What is expected: Give back the full material, exactly as it reads.

## START

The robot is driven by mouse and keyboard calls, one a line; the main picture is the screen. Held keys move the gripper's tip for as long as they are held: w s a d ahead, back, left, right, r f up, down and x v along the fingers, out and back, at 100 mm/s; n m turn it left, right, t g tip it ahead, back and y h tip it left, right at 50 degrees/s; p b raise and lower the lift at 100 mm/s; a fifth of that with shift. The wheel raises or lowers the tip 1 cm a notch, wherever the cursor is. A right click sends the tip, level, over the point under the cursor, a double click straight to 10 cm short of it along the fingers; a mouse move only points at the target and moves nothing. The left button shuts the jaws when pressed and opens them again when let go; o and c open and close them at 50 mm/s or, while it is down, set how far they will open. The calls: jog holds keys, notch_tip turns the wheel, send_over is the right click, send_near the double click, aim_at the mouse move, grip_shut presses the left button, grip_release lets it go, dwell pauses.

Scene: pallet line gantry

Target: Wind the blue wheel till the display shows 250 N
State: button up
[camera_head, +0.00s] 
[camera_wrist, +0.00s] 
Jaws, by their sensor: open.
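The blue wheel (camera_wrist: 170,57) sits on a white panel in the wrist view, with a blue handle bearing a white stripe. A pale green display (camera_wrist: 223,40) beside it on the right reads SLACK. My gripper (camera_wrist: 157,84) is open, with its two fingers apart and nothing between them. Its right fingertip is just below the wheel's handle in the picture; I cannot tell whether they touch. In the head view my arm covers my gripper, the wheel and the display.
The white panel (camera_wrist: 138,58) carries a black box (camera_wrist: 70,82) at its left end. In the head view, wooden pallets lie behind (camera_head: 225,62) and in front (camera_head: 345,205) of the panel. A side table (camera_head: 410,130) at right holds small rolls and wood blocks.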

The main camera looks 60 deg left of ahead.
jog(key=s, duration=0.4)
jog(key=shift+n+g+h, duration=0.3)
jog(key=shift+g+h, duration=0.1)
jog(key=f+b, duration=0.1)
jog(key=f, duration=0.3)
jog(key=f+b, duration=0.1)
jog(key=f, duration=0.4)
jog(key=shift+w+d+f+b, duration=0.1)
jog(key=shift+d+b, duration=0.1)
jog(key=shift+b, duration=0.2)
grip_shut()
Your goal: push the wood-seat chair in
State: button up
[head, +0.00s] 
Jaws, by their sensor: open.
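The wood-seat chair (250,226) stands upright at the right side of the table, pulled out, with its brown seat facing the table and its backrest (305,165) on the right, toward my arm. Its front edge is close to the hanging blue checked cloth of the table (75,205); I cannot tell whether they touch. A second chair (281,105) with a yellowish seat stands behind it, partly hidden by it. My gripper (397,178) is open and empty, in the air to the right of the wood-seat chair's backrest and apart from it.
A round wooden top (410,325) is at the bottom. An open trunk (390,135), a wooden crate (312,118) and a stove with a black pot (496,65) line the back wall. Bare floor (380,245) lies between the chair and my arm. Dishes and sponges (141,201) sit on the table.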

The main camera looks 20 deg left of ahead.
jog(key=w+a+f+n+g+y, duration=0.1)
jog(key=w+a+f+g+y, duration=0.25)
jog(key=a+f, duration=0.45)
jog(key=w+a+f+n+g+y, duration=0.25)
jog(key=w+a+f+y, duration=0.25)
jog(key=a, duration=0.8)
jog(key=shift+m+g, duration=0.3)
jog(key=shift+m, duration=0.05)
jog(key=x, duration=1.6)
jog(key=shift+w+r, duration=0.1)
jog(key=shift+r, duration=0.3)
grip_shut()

## END

Output for this exercise:
The robot is driven by mouse and keyboard calls, one a line; the main picture is the screen. Held keys move the gripper's tip for as long as they are held: w s a d ahead, back, left, right, r f up, down and x v along the fingers, out and back, at 100 mm/s; n m turn it left, right, t g tip it ahead, back and y h tip it left, right at 50 degrees/s; p b raise and lower the lift at 100 mm/s; a fifth of that with shift. The wheel raises or lowers the tip 1 cm a notch, wherever the cursor is. A right click sends the tip, level, over the point under the cursor, a double click straight to 10 cm short of it along the fingers; a mouse move only points at the target and moves nothing. The left button shuts the jaws when pressed and opens them again when let go; o and c open and close them at 50 mm/s or, while it is down, set how far they will open. The calls: jog holds keys, notch_tip turns the wheel, send_over is the right click, send_near the double click, aim_at the mouse move, grip_shut presses the left button, grip_release lets it go, dwell pauses.

Scene: pallet line gantry

Target: Wind the blue wheel till the display shows 250 N
State: button up
[camera_head, +0.00s] 
[camera_wrist, +0.00s] 
Jaws, by their sensor: open.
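The blue wheel (camera_wrist: 170,57) sits on a white panel in the wrist view, with a blue handle bearing a white stripe. A pale green display (camera_wrist: 223,40) beside it on the right reads SLACK. My gripper (camera_wrist: 157,84) is open, with its two fingers apart and nothing between them. Its right fingertip is just below the wheel's handle in the picture; I cannot tell whether they touch. In the head view my arm covers my gripper, the wheel and the display.
The white panel (camera_wrist: 138,58) carries a black box (camera_wrist: 70,82) at its left end. In the head view, wooden pallets lie behind (camera_head: 225,62) and in front (camera_head: 345,205) of the panel. A side table (camera_head: 410,130) at right holds small rolls and wood blocks.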

The main camera looks 60 deg left of ahead.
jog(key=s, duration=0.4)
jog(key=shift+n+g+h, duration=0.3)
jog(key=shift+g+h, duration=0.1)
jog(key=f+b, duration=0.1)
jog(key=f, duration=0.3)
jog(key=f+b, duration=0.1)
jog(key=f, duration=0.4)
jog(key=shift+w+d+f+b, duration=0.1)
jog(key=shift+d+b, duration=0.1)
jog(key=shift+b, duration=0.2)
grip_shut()
Your goal: push the wood-seat chair in
State: button up
[head, +0.00s] 
Jaws, by their sensor: open.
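The wood-seat chair (250,226) stands upright at the right side of the table, pulled out, with its brown seat facing the table and its backrest (305,165) on the right, toward my arm. Its front edge is close to the hanging blue checked cloth of the table (75,205); I cannot tell whether they touch. A second chair (281,105) with a yellowish seat stands behind it, partly hidden by it. My gripper (397,178) is open and empty, in the air to the right of the wood-seat chair's backrest and apart from it.
A round wooden top (410,325) is at the bottom. An open trunk (390,135), a wooden crate (312,118) and a stove with a black pot (496,65) line the back wall. Bare floor (380,245) lies between the chair and my arm. Dishes and sponges (141,201) sit on the table.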

The main camera looks 20 deg left of ahead.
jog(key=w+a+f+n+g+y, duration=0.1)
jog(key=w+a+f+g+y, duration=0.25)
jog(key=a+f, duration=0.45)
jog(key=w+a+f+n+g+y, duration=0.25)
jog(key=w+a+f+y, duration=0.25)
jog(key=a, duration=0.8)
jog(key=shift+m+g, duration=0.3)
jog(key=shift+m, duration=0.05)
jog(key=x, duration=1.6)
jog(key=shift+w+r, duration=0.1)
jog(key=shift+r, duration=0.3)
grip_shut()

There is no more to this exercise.